There’s the science most of us learned as kids. Then there’s the science that scientists actually do.

The K-12 variety is more like a cooking class, but with chemicals, goggles, an occasional Erlenmeyer flask, the unforgettable smell of formaldehyde, and nothing you would want to eat. There, the scientific method is reduced to the formula of a lab report: hypothesize, test, gather data, evaluate, conclude, generally along the lines the teacher told you to expect.

Judy Morrison
Judy Morrison helps teachers and students find science’s creative side.
(Photo Zach Mazur)

Outside the classroom, science has over the centuries spawned revolutionary advances in knowledge and well-being.
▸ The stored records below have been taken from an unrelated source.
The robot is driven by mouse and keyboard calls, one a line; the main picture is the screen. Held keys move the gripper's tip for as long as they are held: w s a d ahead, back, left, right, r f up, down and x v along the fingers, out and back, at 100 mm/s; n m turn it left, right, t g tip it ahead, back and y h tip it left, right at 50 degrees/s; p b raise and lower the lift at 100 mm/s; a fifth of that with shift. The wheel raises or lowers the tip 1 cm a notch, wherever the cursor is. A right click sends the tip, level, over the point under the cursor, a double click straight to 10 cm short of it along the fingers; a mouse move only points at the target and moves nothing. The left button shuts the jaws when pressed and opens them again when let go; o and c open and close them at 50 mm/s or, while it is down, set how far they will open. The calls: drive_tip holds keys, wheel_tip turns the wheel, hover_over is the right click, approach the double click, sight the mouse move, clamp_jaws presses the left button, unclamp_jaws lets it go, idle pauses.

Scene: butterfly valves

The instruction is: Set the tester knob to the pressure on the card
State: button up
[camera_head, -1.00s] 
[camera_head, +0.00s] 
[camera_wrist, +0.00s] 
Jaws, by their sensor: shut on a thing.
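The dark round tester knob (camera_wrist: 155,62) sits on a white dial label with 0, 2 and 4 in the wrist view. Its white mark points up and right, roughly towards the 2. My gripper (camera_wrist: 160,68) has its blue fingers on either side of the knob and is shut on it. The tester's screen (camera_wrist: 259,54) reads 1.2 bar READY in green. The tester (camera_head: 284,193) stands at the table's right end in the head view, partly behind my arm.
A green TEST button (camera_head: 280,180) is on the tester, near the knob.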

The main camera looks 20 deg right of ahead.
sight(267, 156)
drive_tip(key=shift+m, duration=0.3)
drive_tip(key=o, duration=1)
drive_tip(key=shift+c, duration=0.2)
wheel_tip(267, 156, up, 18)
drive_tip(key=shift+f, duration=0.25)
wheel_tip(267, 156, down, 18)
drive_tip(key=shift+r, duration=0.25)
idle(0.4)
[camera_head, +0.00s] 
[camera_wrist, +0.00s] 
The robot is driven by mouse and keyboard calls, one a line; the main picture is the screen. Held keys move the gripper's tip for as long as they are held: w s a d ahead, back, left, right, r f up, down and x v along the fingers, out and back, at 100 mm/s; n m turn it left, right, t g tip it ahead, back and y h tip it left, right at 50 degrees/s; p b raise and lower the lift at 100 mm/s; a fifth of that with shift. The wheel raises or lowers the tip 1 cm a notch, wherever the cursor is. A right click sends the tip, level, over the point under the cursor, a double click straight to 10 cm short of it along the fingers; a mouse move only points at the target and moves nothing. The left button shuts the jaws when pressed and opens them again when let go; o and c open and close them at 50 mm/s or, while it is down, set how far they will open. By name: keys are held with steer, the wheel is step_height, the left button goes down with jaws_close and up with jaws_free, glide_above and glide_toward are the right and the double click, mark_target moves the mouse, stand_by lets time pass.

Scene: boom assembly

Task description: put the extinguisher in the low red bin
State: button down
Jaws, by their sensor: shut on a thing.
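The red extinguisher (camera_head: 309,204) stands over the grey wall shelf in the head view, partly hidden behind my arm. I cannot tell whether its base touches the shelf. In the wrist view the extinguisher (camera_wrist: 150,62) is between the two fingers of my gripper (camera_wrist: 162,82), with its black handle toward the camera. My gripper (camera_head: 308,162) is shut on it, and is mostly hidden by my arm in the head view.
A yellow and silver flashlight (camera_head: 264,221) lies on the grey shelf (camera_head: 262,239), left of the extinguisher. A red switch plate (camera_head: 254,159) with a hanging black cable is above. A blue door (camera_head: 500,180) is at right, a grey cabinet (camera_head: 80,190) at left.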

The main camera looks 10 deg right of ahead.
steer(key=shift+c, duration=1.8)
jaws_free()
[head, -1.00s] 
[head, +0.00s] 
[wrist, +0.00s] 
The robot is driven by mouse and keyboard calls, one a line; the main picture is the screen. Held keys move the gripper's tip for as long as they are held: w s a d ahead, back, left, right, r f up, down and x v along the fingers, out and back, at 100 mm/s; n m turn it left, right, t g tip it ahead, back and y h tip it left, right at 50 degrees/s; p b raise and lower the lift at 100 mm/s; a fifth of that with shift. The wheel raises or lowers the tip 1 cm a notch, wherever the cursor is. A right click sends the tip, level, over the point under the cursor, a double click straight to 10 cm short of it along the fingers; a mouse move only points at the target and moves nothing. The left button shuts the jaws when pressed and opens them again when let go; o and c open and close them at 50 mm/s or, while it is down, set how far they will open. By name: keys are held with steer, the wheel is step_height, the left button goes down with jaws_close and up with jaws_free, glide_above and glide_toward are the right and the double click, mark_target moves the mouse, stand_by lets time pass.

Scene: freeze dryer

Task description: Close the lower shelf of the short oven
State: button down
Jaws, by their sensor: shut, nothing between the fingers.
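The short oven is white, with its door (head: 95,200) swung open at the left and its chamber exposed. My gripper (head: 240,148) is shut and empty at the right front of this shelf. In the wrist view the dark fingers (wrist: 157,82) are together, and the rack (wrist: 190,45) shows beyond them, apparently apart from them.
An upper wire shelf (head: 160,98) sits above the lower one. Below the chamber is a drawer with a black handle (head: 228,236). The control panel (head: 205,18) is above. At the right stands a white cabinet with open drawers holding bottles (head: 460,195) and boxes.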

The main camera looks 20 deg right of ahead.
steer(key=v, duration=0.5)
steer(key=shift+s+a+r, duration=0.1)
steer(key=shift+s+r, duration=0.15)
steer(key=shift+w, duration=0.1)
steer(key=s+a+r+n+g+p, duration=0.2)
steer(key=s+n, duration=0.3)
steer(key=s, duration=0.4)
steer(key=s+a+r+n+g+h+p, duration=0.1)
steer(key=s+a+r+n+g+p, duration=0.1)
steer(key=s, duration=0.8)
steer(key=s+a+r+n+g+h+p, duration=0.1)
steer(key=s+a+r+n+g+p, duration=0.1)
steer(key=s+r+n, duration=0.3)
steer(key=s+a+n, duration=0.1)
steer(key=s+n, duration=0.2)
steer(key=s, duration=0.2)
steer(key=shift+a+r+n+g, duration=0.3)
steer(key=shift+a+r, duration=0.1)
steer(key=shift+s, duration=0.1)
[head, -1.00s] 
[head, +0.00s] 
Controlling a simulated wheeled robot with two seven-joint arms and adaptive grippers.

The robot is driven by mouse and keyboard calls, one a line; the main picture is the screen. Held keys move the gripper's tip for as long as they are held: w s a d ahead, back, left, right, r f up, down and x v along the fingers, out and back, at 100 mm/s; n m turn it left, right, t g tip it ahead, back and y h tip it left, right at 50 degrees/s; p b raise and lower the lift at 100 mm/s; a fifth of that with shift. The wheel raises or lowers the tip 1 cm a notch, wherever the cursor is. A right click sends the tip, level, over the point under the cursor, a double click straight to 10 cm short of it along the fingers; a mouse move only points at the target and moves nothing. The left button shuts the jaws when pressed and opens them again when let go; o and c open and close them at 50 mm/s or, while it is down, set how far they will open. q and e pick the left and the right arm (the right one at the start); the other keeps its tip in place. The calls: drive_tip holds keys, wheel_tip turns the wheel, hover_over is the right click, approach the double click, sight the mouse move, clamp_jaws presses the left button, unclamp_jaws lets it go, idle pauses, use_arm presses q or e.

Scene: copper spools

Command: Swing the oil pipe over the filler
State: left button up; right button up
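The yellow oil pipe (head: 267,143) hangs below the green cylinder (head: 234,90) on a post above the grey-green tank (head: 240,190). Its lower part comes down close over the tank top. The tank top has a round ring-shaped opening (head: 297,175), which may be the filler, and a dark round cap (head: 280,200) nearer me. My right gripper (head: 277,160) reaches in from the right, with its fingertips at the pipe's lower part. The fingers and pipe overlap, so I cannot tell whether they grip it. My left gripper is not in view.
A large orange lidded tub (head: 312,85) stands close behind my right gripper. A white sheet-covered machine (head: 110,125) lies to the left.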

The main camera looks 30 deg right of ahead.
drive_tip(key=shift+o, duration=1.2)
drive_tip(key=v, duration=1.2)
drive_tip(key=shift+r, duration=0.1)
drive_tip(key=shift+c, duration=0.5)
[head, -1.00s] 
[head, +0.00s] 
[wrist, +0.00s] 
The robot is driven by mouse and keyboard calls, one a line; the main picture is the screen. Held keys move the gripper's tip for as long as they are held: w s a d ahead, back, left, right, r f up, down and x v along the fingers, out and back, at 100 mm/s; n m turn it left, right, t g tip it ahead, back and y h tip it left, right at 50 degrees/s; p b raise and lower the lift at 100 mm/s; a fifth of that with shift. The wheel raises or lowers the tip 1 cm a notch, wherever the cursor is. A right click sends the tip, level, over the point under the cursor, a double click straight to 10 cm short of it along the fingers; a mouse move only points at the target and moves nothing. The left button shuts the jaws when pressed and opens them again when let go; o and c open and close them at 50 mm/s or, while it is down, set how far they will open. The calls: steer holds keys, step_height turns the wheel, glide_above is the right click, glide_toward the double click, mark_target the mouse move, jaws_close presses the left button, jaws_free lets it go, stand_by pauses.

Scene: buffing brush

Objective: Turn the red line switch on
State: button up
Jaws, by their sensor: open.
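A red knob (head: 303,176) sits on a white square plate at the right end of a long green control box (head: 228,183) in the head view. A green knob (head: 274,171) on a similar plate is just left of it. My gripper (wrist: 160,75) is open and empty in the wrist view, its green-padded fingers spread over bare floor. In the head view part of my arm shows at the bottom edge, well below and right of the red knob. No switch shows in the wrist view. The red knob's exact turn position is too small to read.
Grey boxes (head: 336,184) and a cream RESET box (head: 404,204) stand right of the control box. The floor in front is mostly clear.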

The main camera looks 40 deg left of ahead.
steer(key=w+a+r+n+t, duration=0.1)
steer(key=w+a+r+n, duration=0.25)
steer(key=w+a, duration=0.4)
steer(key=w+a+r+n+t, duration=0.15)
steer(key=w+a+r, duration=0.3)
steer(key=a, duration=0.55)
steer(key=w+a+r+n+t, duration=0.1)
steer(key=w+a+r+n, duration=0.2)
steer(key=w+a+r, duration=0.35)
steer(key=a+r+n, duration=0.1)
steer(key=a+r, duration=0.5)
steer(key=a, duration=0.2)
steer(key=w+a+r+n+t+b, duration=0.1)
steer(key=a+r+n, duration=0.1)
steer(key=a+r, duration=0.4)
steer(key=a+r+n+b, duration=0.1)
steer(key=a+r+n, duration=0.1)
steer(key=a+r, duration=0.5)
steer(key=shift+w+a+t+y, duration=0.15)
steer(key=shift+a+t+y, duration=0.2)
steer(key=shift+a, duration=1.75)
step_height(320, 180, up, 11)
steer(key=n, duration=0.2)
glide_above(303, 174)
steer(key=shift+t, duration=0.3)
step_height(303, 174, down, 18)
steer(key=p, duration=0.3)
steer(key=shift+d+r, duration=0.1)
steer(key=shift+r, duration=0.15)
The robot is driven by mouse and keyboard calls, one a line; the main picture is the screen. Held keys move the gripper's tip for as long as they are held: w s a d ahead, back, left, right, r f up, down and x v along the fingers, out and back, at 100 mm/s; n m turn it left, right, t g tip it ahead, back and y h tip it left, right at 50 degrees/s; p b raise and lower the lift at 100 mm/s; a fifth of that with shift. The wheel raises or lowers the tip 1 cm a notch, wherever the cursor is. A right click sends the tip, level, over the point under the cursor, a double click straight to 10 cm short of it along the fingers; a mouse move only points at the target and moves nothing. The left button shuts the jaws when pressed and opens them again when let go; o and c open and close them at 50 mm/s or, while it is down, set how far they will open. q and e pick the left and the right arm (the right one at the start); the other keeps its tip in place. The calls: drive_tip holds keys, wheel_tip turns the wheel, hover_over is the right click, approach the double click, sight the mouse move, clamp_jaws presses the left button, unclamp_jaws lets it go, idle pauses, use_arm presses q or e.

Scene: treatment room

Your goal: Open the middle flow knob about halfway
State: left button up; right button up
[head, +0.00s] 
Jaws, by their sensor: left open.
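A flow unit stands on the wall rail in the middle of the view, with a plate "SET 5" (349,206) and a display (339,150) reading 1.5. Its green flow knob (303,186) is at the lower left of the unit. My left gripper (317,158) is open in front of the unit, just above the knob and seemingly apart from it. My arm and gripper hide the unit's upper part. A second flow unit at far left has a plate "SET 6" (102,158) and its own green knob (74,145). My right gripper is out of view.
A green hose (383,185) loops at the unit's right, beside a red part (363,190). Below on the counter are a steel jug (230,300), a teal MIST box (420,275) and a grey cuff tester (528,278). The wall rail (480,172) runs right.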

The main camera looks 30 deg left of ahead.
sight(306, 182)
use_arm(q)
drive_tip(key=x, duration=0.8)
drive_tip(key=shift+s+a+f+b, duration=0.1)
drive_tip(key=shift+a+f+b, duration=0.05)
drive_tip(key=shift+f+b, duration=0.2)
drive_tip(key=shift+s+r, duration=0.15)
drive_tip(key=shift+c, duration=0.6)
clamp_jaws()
But in the classroom it’s, what? Predictable. Formulaic. Boring. All of the above.

Judy Morrison, an associate professor in the Department of Teaching and Learning at WSU Tri-Cities, is out to change that.

“One of the things that we as science teachers need to remember is that school science really needs to reflect the scientific endeavor,” she says. “There has been a disconnect between those two things. School science is not often how science is actually practiced.”

Fittingly, Morrison is standing at the front of a classroom, before a dozen or so school teachers in a professional development workshop, “The Nature of Scientific Inquiry,” at WSU Tri-Cities. She prefaces the workshop by noting that she herself spent several years teaching science, only to see how much more needed to be done for students to appreciate the field’s whys and wherefores.

“I started realizing that my students didn’t understand what was going on and they didn’t have a clue,” says Morrison, who this year was named the state’s Higher Education Science Teacher of the Year. “You teach and teach and teach all this stuff and then they take the test and they might have a right answer, but there isn’t complete understanding there.”

The misunderstanding starts with our popular notions of what the word “scientist” means, which Morrison gets at by asking the class to describe what comes to mind when they hear it.

Wild hair. Glasses. Lab coat. Standing next to some foaming chemicals. As recently as the ’70s, says Morrison, some textbooks portrayed scientists exclusively as white men in lab coats.

Over the next few hours, Morrison starts chipping away at the stereotype and, more dramatically, what he—or she—does. She starts with images of black marks crossing a white space. The workshop participants suggest they look like bird tracks in the sand, or dinosaur tracks, or birds flying.

Morrison now asks the teachers to get “metacognitive,” to think about how they thought. If they were thinking literally, says Morrison, all they could really say is the black marks are, well, black marks. Everything else—like the notion that the marks look like bird tracks and may represent some bird behavior—are inferences, she says. That’s a good thing, she adds. Inferences are crucial to scientific knowledge.

“Sometimes in science we try to think, ‘Oh, just make observations, just stick to the observations,’” she says. “That’s really not how science is. We don’t stop at observations. It takes that creative endeavor to figure out inferences: What could this be? What might this be?”

Science has other tools, too: building models, drawing analogies, recognizing patterns. These might not be employed in any particular order, and creativity and imagination can come into play at any moment.

Morrison produces a large cylindrical tube, much like an oatmeal container. Four knotted ropes stick out its side. When she pulls out a lower rope, its opposite rope goes in. That seems simple enough; they must be connected. But when she pulls an upper rope, the lower rope across from it goes in.

Morrison hands out a few of the tubes and the room grows animated as different groups start looking for patterns and analogies to draw.

“That one pulls at an angle …”

“Pull that …”

“What’s happening? Weird.”

“Bottom right… like slip knots.”

“What’s the experiment called?” someone asks.

Morrison, smelling a ploy, says: “You can’t Google it.”

A hypothesis emerges: the four ropes are joined by a knot in the center, so all are connected and prevented from coming out.

“Does that fit the evidence?” Morrison says. “It can’t be one piece of rope with four ends.”

Morrison’s work grows out of an effort launched in the early 1990s to communicate science as it is really done. She has a lot to get across: that science is a way of knowing and constructing reality, but not the only way; that its knowledge is provisional and subject to change under new evidence; that it is rigorous, but also a human affair, subject to human psychology and complications.

With a hypothesis in mind, the teachers in the classroom are reanimated as they start testing the ropes anew. You can hear the gears turning.

“I think there’s a little gnome inside, a little leprechaun,” one of the men says.

“This is good,” says Morrison. “This is where we go back to our characteristics of science. And we talk about the possibility of gnomes. Does this fit into what we know about science? Is this a logical, possible, based-on-what-you-know-about-the-world explanation?”